Following the death of the former Stormont first minister on Monday, Prime Minister Boris Johnson described him as a political “giant” whose achievements would never be forgotten.
Taoiseach Micheal Martin credited his “central contribution” in efforts to secure peace and reconciliation.
Irish President Michael D Higgins praised his “life of public service”.
Mr Johnson tweeted a tribute to Lord Trimble on Monday evening.
“He was a giant of British and international politics and will be long remembered for his intellect, personal bravery and fierce determination to change politics for the better,” he said.
Mr Martin said: “All of us in politics at the time witnessed his crucial and courageous role in the negotiations leading to the Good Friday Agreement and his leadership in building support in his party and his community for the Agreement.”
President Higgins expressed his deep sadness.
“David Trimble’s dedication and courage, often during the most challenging times, has earned him a distinguished and deserved place in our history books,” he said.
“His work leaves a true legacy on the necessity and value of peace on our shared island for future generations.”
Current UUP leader Doug Beattie described the former first minister as “a man of courage and vision”.
“He chose to grasp the opportunity for peace when it presented itself and sought to end the decades of violence that blighted his beloved Northern Ireland,” he said.
Labour leader Sir Keir Starmer tweeted: “Very sad news. David Trimble was a towering figure of Northern Ireland and British politics as one of the key authors of the Good Friday Agreement, the first First Minister and winner of the Nobel Peace Prize. My thoughts are with Lady Trimble and their family.”
Sinn Fein vice president Michelle O’Neill tweeted: “His very significant contribution to the peace process and his courage in helping achieve the Good Friday Agreement leaves a legacy a quarter century on for which he and his family should be rightly proud.”
DUP leader Sir Jeffrey Donaldson described the peer as a “committed and passionate advocate for the Union”, at a time when doing so posed a considerable threat to his safety.
Sir Jeffrey, who quit the UUP and defected to the DUP while Lord Trimble was leader, said: “Whilst our political paths parted within the Ulster Unionist Party, there can be no doubting his bravery and determination in leadership at that time. He was a committed and passionate unionist who always wanted the best for Northern Ireland.”
Alliance Leader Naomi Long said: “Lord Trimble’s greatest legacy to his political career is the Good Friday Agreement and the risks he took to both help achieve it, and ensuring the resulting Assembly remained during its unsteady early days.
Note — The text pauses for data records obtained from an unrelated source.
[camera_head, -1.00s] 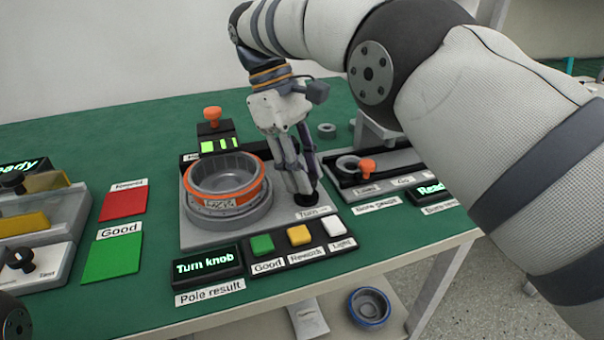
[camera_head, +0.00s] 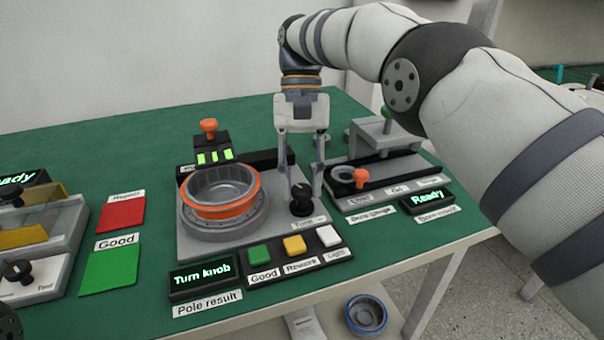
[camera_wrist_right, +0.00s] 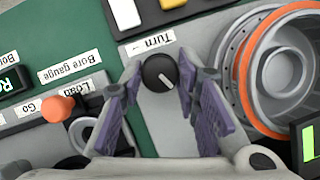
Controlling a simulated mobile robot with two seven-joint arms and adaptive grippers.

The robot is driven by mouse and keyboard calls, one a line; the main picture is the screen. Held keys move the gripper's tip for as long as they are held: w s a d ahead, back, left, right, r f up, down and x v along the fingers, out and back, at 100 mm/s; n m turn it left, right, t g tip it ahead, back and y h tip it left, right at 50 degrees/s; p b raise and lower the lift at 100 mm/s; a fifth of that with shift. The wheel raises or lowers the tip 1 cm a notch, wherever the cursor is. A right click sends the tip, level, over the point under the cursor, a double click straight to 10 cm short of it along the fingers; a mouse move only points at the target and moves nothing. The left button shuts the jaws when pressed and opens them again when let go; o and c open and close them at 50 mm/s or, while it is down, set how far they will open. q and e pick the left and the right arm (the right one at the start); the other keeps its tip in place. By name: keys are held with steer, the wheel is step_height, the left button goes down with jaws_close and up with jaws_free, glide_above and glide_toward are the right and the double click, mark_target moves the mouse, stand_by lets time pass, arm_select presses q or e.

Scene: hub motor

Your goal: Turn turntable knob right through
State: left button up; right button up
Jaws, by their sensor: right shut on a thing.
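The turntable knob (camera_head: 302,200) is black and round, at the right front corner of the grey turntable base (camera_head: 240,245). In the right wrist view the knob (camera_wrist_right: 160,73) shows a pale pointer line set diagonally, beside the "Turn" label. My right gripper (camera_head: 302,188) points down with one finger on each side of the knob, shut on it. In the wrist view its purple-padded fingers (camera_wrist_right: 160,85) flank the knob; the exact contact is hard to see. The orange-rimmed hub motor part (camera_head: 221,209) sits on the turntable. My left gripper is not in view.
An orange-topped post (camera_head: 209,127) stands behind. The bore gauge station (camera_head: 385,180) is close on the right. Red (camera_head: 121,215) and green (camera_head: 110,273) pads lie left.

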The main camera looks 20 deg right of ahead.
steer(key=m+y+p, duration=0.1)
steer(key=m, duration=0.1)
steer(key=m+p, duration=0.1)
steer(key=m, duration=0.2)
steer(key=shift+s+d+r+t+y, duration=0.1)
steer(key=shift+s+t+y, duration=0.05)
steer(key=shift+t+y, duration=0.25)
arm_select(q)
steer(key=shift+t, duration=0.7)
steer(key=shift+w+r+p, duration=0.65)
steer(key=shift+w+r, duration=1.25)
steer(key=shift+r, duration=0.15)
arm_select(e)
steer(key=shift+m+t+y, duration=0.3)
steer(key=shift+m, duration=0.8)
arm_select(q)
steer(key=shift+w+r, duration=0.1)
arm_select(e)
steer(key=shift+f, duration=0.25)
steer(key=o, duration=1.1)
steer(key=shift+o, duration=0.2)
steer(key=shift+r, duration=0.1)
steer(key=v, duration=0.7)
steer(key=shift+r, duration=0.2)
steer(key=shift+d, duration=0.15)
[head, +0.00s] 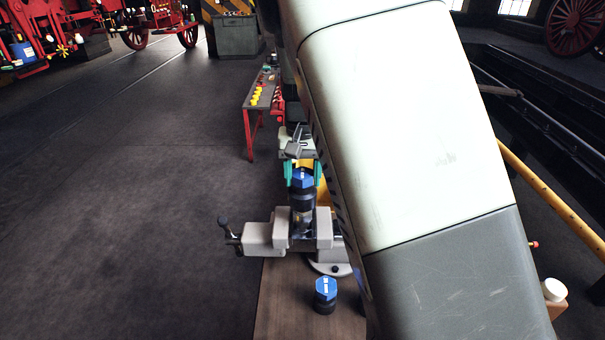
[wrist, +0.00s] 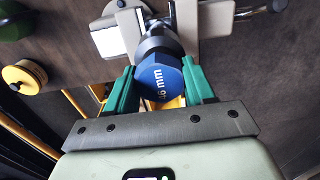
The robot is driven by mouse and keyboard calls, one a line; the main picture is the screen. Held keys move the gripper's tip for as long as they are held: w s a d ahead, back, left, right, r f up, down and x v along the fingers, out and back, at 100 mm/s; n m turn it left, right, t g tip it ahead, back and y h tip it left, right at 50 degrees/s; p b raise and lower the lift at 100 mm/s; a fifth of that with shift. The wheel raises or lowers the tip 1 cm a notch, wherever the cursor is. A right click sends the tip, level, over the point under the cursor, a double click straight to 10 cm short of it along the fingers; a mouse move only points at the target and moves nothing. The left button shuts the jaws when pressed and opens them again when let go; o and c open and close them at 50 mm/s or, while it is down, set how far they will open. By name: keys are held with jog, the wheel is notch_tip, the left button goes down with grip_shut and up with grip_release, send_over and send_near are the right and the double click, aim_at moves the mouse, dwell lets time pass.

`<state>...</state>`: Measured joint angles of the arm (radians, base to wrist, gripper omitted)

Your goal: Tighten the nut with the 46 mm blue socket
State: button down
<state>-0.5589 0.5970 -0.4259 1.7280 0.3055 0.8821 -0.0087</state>
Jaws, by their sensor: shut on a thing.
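My gripper (head: 303,172) has its teal fingers shut on the blue-topped socket (head: 302,182), which is upright with a dark lower body. In the wrist view my gripper (wrist: 160,86) has one finger on each side of the socket (wrist: 158,76), and its blue hex top reads "6 mm", with the first digit unclear. The socket is over the jaws of a grey vise (head: 265,237), in line with a part clamped there. The nut is hidden, and I cannot tell whether the socket is seated on it.
A second blue-topped socket (head: 326,291) stands on the wooden bench (head: 281,305) in front of the vise. In the wrist view, a yellow-topped object (wrist: 25,76) and a green one (wrist: 13,24) lie to the left. A red-legged table (head: 254,105) stands farther back.

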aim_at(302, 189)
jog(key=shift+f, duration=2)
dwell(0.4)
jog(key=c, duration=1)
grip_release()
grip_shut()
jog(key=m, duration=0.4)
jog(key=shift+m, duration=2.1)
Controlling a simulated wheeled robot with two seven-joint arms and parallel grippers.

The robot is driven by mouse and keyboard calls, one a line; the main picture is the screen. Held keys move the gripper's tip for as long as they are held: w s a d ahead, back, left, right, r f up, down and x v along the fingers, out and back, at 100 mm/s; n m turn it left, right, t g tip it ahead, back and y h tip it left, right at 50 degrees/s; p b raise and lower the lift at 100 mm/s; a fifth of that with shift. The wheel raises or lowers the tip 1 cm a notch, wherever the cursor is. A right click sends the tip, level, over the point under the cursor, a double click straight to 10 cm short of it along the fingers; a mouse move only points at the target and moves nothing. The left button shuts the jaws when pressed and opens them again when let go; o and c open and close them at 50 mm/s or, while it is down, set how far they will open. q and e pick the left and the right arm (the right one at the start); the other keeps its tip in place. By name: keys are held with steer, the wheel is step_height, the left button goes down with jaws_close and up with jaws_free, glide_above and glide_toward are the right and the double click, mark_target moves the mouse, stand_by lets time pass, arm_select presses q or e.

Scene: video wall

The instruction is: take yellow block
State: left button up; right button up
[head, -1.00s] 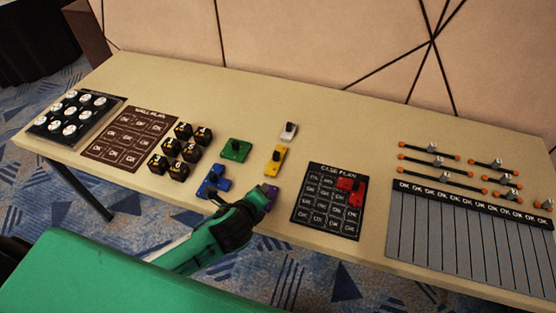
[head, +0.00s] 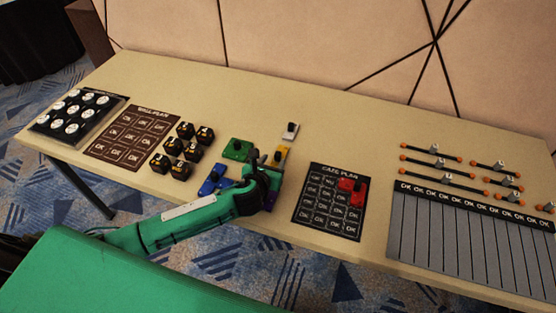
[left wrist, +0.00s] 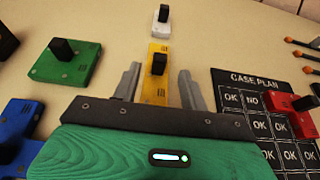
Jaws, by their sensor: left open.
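The yellow block (left wrist: 156,83) is a flat piece with a black knob on top. In the left wrist view it lies between and just beyond the fingers of my open left gripper (left wrist: 158,88). In the head view the yellow block (head: 281,154) shows only its far part, because my left gripper (head: 275,162) covers the rest. I cannot tell whether the fingers touch it. My right gripper is in neither view.
A white block (head: 290,130) lies beyond the yellow one. Green (head: 236,150) and blue (head: 213,180) blocks lie left. The case plan board (head: 325,215) with a red block (head: 351,188) lies right. The table's back strip is clear.

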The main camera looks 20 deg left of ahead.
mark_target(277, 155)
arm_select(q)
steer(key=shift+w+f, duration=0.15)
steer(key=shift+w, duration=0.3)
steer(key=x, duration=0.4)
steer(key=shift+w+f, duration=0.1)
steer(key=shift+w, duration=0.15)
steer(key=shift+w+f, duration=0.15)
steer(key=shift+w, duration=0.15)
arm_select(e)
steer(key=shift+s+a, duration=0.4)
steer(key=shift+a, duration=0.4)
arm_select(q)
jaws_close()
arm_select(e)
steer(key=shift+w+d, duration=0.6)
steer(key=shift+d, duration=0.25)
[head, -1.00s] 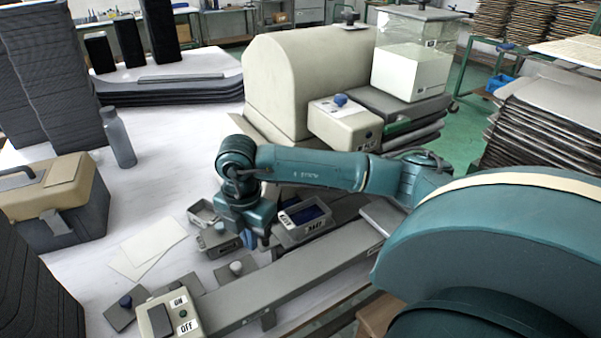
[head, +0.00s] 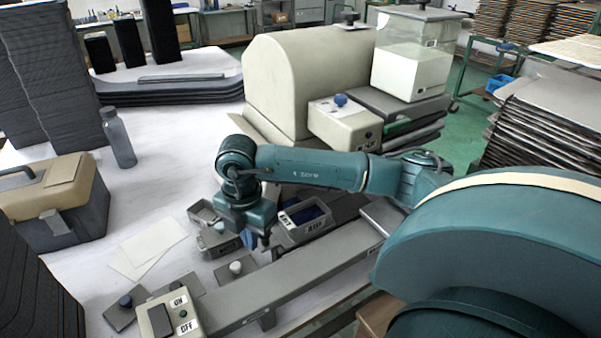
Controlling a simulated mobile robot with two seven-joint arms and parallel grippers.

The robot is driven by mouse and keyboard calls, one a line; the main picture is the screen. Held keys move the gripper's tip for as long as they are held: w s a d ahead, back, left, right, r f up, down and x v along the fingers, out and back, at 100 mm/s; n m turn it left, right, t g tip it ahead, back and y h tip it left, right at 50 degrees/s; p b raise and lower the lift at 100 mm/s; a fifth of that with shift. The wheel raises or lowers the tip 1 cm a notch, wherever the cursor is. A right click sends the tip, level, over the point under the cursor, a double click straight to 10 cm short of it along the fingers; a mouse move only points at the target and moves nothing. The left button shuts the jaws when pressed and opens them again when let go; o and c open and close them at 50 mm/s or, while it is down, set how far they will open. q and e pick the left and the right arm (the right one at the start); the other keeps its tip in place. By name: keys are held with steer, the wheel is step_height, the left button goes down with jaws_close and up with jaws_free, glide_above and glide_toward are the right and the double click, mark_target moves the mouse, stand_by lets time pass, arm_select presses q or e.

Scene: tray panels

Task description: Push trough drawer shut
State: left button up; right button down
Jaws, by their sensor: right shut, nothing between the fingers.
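My right gripper (head: 256,240) is shut and empty, pointing down in the middle of the head view. It is between a small grey open tray (head: 222,247) on its left and a grey trough-like bin (head: 318,231) on its right. The bin has white labels on its front and a dark blue inside. My wrist hides part of both, and I cannot tell if the fingers touch either. I cannot tell for sure which part is the trough drawer or how far it stands out. My left gripper is not in view.
A long grey rail (head: 285,285) runs in front of the bin, with an ON/OFF switch box (head: 168,314) at its left end. A beige domed housing (head: 300,85) stands behind. A toolbox (head: 60,200) and bottle (head: 118,138) stand left. White tabletop beside the paper sheets is clear.

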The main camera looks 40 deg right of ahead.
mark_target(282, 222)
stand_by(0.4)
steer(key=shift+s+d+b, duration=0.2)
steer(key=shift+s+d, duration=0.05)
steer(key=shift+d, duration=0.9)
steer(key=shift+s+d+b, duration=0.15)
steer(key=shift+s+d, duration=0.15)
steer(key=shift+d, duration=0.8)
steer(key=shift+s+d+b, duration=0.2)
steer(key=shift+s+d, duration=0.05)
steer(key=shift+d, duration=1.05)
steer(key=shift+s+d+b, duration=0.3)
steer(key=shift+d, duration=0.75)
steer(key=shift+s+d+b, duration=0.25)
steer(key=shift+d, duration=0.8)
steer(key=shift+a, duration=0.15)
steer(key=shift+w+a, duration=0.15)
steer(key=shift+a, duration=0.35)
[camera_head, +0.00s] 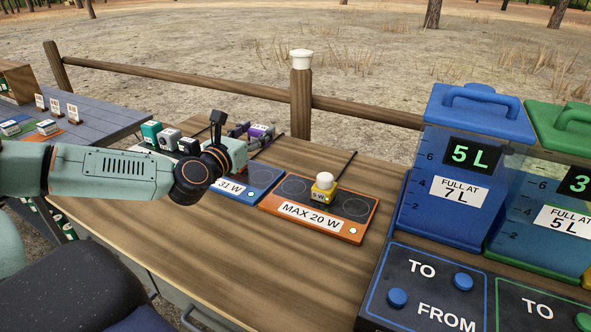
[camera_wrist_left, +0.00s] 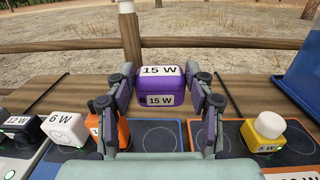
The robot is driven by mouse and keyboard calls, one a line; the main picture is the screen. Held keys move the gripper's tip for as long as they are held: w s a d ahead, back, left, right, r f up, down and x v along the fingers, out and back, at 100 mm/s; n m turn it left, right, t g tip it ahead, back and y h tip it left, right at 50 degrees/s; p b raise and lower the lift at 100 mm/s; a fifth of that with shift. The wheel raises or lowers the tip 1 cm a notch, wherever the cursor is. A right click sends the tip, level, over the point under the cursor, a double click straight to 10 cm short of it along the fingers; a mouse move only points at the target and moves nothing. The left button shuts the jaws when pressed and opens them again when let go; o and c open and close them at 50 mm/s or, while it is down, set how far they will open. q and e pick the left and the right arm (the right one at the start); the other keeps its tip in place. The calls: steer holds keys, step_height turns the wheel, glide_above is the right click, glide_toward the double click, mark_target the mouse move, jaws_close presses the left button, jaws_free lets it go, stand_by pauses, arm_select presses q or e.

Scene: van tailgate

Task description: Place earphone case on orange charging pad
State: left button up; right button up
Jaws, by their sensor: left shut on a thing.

It was at times an unenviable role.
“His contribution to the peace process and the ending of violence in our society helped secure his place in history.”
SDLP leader Colum Eastwood said Lord Trimble had left an “indelible mark on our shared island’s story” and that without him there would not have been a Good Friday Agreement.
“Over the course of his political career but particularly in difficult years of the Good Friday Agreement negotiations he demonstrated immense courage and took political risks that sustained the life of our fledgling peace process,” he said.
“He doesn’t often enough get credit for it but without David Trimble’s fortitude, there would simply have been no agreement.”